February 4, 2026
iPhone 1, FBI 0
FBI Couldn't Get into WaPo Reporter's iPhone Because Lockdown Mode Enabled
Apple’s Lockdown Mode stumps FBI — privacy win or ‘they’ll hack it anyway’
TLDR: A seized iPhone in Apple’s Lockdown Mode stopped the FBI from getting in. Commenters are split between calling it a privacy win and predicting the feds will buy a hack, with extra drama over biometrics and whether synced data on a MacBook was the real weak spot.
The FBI (that’s the Federal Bureau of Investigation) seized a Washington Post reporter’s iPhone and… got nada. Her phone was in Apple’s Lockdown Mode, a high-security setting that cuts off risky features, and court records say the feds couldn’t break in. Cue the comments section erupting: privacy fans cheered, typing “iPhone 1, FBI 0,” while skeptics shot back with a weary “For now.” One user insists the FBI will just buy an “open market” hack, reviving the old Apple-vs-Feds showdown drama. Another commenter started a mini flame war by accusing detractors of crying “propaganda” when the facts don’t fit their narrative, and yes, that thread got spicy.
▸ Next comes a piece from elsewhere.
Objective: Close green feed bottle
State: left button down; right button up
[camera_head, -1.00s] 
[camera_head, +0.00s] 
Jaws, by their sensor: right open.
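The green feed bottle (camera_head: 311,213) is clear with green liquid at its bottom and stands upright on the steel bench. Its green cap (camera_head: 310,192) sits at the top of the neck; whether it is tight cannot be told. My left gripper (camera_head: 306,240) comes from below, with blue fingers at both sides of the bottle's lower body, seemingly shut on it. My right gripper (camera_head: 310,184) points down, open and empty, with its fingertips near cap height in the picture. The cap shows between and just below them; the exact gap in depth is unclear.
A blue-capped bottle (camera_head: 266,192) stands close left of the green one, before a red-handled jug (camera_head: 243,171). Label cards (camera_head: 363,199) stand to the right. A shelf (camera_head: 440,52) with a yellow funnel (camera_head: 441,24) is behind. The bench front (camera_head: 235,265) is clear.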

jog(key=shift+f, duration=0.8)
Then came the eyebrow-raise moment: the reporter said she doesn’t use biometrics, yet when agents told her to try, her finger unlocked her laptop. One user simply added “Curious,” and the meme was born: “Your finger knows more than you do.” Privacy hardliners chimed in with “Don’t use biometrics if you fear a knock at the door,” while techies wondered if the real leak was old-fashioned Apple syncing—did the iPhone quietly feed messages and emails to a not-in-lockdown MacBook? Big picture: Lockdown Mode isn’t magic; it just slams shut the easiest doors. Court records show some devices were accessible and others weren’t, and commenters suspect the FBI will try new tricks. For now, Apple’s fortress holds—at least on this phone.
Key Points
- •The FBI could not access a seized iPhone because Apple’s Lockdown Mode was enabled.
- •Court records detail which devices and data the FBI accessed and which it could not after a January raid.
- •The raid was part of an investigation into leaks of classified information involving a Washington Post reporter.
- •Lockdown Mode is a security feature that broadly hardens Apple devices against hacking and third-party unlocking.
- •The court record offers rare insight into Lockdown Mode’s apparent effectiveness, at least before other techniques are tried.